%%

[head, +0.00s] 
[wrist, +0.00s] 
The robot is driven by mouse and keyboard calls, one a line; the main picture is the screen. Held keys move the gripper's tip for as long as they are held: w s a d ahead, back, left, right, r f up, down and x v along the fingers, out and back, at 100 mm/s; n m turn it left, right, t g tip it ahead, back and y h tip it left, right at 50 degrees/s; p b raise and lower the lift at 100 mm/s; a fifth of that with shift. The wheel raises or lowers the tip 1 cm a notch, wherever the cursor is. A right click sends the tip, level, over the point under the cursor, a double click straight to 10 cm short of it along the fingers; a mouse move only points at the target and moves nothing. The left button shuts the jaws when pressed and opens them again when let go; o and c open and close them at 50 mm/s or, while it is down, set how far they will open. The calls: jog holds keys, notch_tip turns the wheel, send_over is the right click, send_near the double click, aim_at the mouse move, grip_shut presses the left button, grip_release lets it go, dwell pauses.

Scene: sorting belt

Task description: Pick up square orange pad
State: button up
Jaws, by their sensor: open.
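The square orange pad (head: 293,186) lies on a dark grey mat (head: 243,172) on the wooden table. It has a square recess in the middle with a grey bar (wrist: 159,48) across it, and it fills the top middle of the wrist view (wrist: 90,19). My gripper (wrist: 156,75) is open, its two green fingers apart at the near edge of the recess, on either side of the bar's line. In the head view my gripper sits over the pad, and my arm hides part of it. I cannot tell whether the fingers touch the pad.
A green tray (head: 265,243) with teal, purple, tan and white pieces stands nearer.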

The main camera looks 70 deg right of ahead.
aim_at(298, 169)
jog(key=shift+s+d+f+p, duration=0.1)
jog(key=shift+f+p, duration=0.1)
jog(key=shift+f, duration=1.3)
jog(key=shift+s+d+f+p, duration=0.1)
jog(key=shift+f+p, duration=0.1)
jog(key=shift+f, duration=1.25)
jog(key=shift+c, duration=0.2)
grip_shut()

%%
%%

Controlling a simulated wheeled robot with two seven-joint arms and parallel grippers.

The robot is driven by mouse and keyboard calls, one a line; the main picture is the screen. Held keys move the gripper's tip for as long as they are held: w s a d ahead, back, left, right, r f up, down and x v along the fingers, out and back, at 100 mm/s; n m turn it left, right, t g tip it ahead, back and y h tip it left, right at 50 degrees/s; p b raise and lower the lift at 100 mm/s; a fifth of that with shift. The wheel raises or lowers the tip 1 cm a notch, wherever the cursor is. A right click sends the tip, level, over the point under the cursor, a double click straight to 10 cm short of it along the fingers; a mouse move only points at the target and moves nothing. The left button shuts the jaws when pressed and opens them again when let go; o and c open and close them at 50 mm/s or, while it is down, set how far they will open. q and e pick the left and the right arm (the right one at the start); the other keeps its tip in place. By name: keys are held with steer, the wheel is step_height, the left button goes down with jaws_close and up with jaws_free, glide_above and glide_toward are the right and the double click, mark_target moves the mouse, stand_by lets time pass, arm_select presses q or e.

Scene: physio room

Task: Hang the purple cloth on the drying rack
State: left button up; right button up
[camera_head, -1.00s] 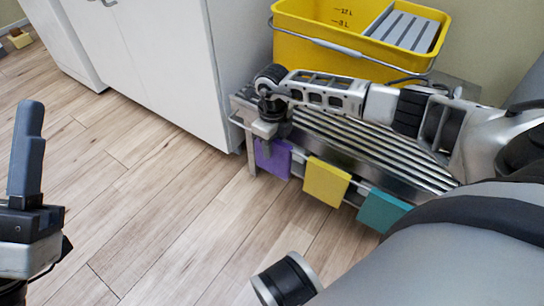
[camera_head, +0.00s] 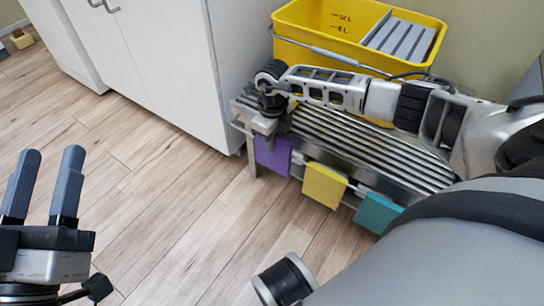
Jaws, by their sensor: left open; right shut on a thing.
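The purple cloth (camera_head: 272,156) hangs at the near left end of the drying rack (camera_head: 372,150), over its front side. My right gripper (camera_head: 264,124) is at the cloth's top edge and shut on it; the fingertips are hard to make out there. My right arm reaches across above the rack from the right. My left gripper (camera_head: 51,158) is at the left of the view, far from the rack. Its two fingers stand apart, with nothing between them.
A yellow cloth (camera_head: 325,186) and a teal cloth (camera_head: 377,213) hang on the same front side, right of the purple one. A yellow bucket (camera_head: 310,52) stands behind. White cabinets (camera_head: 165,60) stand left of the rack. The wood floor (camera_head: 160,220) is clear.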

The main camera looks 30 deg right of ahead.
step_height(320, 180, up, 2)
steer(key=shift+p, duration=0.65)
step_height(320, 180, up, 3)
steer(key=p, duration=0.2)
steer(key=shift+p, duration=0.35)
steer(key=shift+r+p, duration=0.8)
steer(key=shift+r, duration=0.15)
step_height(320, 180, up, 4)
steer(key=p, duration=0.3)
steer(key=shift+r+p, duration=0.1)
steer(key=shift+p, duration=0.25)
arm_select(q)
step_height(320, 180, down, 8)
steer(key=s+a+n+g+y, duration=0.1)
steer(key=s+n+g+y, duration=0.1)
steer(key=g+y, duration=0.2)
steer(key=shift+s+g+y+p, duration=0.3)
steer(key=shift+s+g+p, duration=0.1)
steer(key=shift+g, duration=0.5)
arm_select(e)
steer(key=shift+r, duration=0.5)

%%

■ Your goal
Using the records above, gather all lines where the string "Task" is present.

■ Solution
Task description: Pick up square orange pad
Task: Hang the purple cloth on the drying rack

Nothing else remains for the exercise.